[轉載] Spark Structed Streaming執行過程

本文轉自：https://www.jianshu.com/p/dcfc0b6ae0ea

本站轉載已經過作者授權。任何形式的轉載都請聯系原作者（

）獲得授權并注明出處。

在Struct Streaming中增加了支援sql處理流資料，在sql包中單獨處理，其中StreamExecution是下面提到兩處流處理的基類，這個流查詢在資料源有新資料到達時會生成一個QueryExecution來執行并将結果輸出到指定的Sink（處理後資料存放地）中。

MicroBatchExecution

該部分是小批量處理，預設使用ProcessingTimeExecutor這個trigger定時出發，使用的是系統時鐘.

case class ProcessingTimeExecutor(processingTime: ProcessingTime, clock: Clock = new SystemClock())
  extends TriggerExecutor with Logging {

  private val intervalMs = processingTime.intervalMs
  require(intervalMs >= 0)

  override def execute(triggerHandler: () => Boolean): Unit = {
    while (true) {
      val triggerTimeMs = clock.getTimeMillis
      val nextTriggerTimeMs = nextBatchTime(triggerTimeMs)
      val terminated = !triggerHandler()
      if (intervalMs > 0) {
        val batchElapsedTimeMs = clock.getTimeMillis - triggerTimeMs
        if (batchElapsedTimeMs > intervalMs) {
          notifyBatchFallingBehind(batchElapsedTimeMs)
        }
        if (terminated) {
          return
        }
        clock.waitTillTime(nextTriggerTimeMs)
      } else {
        if (terminated) {
          return
        }
      }
    }
  }

該執行邏輯是首先生成一個邏輯計劃，标記是從什麼資料源抽取資料

override lazy val logicalPlan: LogicalPlan = {
    assert(queryExecutionThread eq Thread.currentThread,
      "logicalPlan must be initialized in QueryExecutionThread " +
        s"but the current thread was ${Thread.currentThread}")
    var nextSourceId = 0L
    val toExecutionRelationMap = MutableMap[StreamingRelation, StreamingExecutionRelation]()
    val v2ToExecutionRelationMap = MutableMap[StreamingRelationV2, StreamingExecutionRelation]()
    // We transform each distinct streaming relation into a StreamingExecutionRelation, keeping a
    // map as we go to ensure each identical relation gets the same StreamingExecutionRelation
    // object.

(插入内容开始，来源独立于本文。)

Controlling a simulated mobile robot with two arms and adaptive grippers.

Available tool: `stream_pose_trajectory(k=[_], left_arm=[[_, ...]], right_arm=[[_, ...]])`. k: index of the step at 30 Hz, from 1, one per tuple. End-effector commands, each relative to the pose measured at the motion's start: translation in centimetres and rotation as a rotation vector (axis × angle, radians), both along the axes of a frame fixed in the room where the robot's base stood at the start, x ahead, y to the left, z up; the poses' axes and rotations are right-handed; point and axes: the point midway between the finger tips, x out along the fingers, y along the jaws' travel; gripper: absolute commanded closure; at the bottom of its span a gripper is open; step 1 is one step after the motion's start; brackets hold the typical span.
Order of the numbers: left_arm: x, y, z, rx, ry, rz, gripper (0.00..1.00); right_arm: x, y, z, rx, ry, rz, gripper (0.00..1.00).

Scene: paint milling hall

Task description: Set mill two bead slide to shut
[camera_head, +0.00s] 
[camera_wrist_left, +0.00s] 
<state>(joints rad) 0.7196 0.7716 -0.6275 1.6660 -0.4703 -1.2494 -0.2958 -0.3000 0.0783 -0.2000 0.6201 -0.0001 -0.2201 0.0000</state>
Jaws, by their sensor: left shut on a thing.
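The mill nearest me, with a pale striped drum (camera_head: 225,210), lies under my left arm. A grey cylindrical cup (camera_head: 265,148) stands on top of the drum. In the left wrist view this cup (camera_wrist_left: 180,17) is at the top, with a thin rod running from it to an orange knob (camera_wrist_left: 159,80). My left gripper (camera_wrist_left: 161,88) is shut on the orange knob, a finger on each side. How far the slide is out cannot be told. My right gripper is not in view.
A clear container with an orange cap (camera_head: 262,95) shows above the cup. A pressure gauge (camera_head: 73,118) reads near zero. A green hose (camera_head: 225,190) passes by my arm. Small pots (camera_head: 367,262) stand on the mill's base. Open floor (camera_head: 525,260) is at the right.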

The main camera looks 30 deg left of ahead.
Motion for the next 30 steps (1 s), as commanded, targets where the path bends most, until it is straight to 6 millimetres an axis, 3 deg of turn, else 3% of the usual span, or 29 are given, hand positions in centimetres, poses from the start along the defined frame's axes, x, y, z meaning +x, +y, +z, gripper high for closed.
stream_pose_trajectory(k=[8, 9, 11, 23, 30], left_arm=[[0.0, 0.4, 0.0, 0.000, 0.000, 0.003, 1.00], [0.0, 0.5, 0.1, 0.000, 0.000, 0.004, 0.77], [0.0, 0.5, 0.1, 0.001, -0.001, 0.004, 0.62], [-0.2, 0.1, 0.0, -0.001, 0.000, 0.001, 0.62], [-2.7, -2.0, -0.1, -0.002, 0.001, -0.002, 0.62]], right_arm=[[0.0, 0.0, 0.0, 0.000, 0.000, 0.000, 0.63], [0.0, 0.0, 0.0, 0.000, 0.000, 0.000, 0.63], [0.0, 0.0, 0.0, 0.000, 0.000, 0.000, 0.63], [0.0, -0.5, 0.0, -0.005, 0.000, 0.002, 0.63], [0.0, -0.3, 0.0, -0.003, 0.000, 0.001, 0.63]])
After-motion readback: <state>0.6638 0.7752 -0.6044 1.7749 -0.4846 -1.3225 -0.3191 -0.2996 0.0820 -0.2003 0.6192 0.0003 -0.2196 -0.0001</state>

For each microbatch, the StreamingExecutionRelation will be replaced with a logical
    // plan for the data within that batch.
    // Note that we have to use the previous `output` as attributes in StreamingExecutionRelation,
    // since the existing logical plan has already used those attributes. The per-microbatch
    // transformation is responsible for replacing attributes with their final values.
    val _logicalPlan = analyzedPlan.transform {
      case streamingRelation@StreamingRelation(dataSource, _, output) =>
        toExecutionRelationMap.getOrElseUpdate(streamingRelation, {
          // Materialize source to avoid creating it in every batch
          val metadataPath = s"$resolvedCheckpointRoot/sources/$nextSourceId"
          val source = dataSource.createSource(metadataPath)
          nextSourceId += 1
          StreamingExecutionRelation(source, output)(sparkSession)
        })
      case s@StreamingRelationV2(source: MicroBatchReadSupport, _, options, output, _) =>
        v2ToExecutionRelationMap.getOrElseUpdate(s, {
          // Materialize source to avoid creating it in every batch
          val metadataPath = s"$resolvedCheckpointRoot/sources/$nextSourceId"
          val reader = source.createMicroBatchReader(
            Optional.empty(), // user specified schema
            metadataPath,
            new DataSourceOptions(options.asJava))
          nextSourceId += 1
          StreamingExecutionRelation(reader, output)(sparkSession)
        })
      case s@StreamingRelationV2(_, sourceName, _, output, v1Relation) =>
        v2ToExecutionRelationMap.getOrElseUpdate(s, {
          // Materialize source to avoid creating it in every batch
          val metadataPath = s"$resolvedCheckpointRoot/sources/$nextSourceId"
          if (v1Relation.isEmpty) {
            throw new UnsupportedOperationException(
              s"Data source $sourceName does not support microbatch processing.")
          }
          val source = v1Relation.get.dataSource.createSource(metadataPath)
          nextSourceId += 1
          StreamingExecutionRelation(source, output)(sparkSession)
        })
    }
    sources = _logicalPlan.collect { case s: StreamingExecutionRelation => s.source }
    uniqueSources = sources.distinct
    _logicalPlan
  }

以kafka為例，在執行過程中建構kafka的offset範圍，在populateStartOffsets以及constructNextBatch這兩個方法中完成kafka的offset範圍，接下來在runBatch中完成資料資料抽取.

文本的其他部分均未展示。